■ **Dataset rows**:
--------------------------------------------------
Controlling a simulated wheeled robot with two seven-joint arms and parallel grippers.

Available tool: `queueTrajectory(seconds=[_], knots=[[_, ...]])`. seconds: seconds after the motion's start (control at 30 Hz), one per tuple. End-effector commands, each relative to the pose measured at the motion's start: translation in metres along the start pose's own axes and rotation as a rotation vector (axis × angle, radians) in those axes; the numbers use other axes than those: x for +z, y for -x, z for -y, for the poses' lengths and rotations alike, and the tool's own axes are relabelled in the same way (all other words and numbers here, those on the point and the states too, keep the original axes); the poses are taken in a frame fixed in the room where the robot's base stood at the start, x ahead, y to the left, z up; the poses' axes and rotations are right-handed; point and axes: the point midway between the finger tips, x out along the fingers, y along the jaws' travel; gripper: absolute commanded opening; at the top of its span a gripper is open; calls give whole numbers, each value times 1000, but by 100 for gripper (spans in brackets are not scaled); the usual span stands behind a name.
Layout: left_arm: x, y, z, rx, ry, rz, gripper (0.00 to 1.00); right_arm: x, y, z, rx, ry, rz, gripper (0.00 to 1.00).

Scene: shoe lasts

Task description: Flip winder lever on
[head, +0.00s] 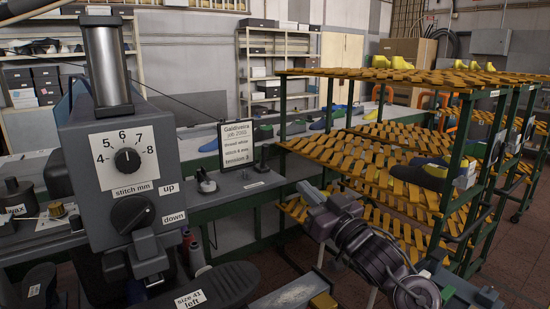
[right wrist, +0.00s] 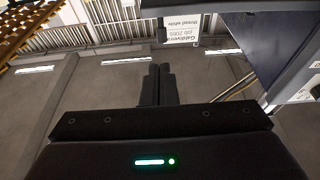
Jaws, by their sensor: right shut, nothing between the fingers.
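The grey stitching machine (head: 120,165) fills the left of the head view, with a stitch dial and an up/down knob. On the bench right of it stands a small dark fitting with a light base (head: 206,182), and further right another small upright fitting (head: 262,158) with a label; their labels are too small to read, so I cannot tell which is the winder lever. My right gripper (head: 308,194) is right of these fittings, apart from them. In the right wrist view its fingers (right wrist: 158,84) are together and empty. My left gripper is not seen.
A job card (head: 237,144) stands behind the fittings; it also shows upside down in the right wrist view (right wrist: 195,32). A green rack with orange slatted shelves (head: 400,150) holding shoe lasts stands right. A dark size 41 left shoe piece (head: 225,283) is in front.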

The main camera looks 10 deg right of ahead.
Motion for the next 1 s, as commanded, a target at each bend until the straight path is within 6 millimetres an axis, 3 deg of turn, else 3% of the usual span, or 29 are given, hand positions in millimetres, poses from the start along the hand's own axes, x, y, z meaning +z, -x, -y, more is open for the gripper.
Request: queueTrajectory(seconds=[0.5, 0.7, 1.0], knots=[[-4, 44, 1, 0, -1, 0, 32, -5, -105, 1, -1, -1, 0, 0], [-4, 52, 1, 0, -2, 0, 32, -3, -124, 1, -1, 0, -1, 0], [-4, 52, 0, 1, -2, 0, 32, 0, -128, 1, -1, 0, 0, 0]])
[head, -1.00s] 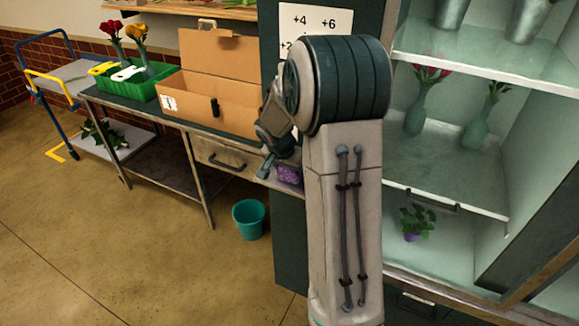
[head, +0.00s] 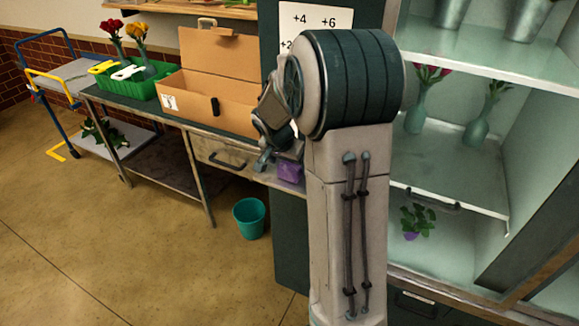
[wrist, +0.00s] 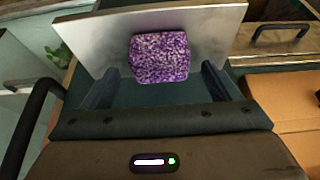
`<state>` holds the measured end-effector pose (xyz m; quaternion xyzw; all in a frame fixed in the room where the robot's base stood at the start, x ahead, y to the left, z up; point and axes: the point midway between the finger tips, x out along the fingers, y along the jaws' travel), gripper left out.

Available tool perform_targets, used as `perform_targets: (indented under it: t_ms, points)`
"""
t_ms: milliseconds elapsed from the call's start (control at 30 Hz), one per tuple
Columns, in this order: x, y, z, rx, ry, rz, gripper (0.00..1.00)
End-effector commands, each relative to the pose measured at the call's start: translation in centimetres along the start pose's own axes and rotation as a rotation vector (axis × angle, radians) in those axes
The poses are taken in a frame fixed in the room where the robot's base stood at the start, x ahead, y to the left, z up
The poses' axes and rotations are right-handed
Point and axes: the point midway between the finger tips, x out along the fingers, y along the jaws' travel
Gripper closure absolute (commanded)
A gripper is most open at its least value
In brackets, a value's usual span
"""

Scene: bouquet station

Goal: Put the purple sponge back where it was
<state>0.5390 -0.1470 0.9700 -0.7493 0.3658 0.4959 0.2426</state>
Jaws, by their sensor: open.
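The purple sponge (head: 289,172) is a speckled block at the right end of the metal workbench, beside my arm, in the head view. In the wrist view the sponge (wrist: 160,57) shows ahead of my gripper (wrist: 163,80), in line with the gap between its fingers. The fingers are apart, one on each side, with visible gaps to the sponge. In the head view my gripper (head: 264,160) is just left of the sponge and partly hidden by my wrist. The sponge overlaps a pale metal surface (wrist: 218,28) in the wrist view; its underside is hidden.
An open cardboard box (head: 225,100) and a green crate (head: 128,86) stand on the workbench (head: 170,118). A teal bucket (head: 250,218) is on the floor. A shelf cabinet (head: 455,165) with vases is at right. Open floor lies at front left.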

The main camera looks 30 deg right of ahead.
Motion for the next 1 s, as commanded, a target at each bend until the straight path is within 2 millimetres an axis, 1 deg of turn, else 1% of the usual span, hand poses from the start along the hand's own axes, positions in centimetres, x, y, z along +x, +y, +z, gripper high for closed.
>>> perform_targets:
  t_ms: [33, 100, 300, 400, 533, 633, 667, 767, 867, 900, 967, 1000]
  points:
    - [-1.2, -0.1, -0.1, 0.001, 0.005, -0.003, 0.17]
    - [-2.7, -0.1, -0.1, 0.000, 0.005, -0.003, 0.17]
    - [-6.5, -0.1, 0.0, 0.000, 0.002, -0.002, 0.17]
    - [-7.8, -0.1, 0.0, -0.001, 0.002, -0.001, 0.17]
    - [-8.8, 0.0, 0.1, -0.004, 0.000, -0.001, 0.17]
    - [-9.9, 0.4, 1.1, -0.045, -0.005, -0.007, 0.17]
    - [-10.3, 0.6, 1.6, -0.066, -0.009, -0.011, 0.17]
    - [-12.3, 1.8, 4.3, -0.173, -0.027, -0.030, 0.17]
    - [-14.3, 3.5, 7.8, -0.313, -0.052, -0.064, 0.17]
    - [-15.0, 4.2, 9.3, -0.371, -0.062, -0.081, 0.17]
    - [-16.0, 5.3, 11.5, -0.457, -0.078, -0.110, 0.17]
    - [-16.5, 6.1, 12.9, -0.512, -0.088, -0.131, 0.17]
--------------------------------------------------
■ **Exercise description**:
Select the lines from the entries that include the word "looks".

■ **Expected output**:
The main camera looks 10 deg right of ahead.
The main camera looks 30 deg right of ahead.

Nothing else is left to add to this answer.